- Task objective: All the data must come back unchanged, except that pictures are left out.

- Data section:
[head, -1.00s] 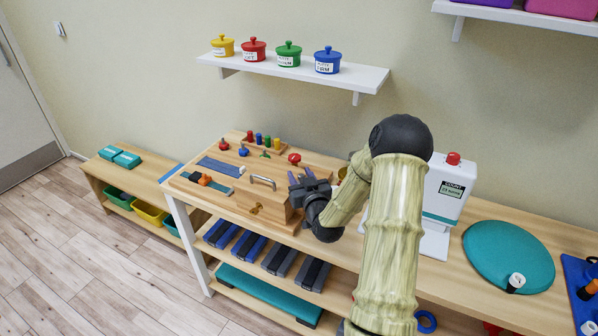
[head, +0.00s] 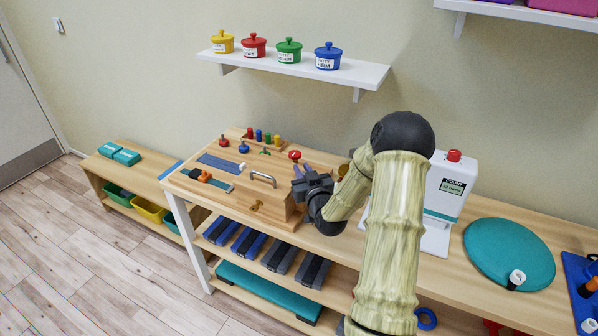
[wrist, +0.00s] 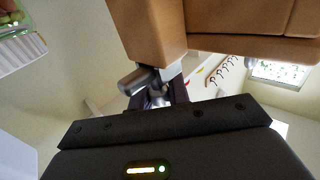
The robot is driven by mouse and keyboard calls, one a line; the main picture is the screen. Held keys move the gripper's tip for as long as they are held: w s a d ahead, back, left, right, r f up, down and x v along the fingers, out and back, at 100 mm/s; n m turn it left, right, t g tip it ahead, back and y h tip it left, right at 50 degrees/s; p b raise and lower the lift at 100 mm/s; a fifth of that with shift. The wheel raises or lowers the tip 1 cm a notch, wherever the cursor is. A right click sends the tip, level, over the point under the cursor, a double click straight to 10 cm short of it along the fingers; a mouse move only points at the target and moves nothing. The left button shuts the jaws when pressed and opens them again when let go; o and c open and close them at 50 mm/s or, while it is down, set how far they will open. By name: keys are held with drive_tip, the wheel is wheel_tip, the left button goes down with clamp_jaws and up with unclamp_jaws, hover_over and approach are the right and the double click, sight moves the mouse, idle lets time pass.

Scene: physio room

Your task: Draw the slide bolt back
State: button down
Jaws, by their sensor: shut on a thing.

- The response:
[head, -1.00s] 
[head, +0.00s] 
[wrist, +0.00s] 
The robot is driven by mouse and keyboard calls, one a line; the main picture is the screen. Held keys move the gripper's tip for as long as they are held: w s a d ahead, back, left, right, r f up, down and x v along the fingers, out and back, at 100 mm/s; n m turn it left, right, t g tip it ahead, back and y h tip it left, right at 50 degrees/s; p b raise and lower the lift at 100 mm/s; a fifth of that with shift. The wheel raises or lowers the tip 1 cm a notch, wherever the cursor is. A right click sends the tip, level, over the point under the cursor, a double click straight to 10 cm short of it along the fingers; a mouse move only points at the target and moves nothing. The left button shuts the jaws when pressed and opens them again when let go; o and c open and close them at 50 mm/s or, while it is down, set how far they will open. By name: keys are held with drive_tip, the wheel is wheel_tip, the left button goes down with clamp_jaws and up with unclamp_jaws, hover_over and approach are the right and the double click, sight moves the mouse, idle lets time pass.

Scene: physio room

Your task: Draw the slide bolt back
State: button down
Jaws, by their sensor: shut on a thing.

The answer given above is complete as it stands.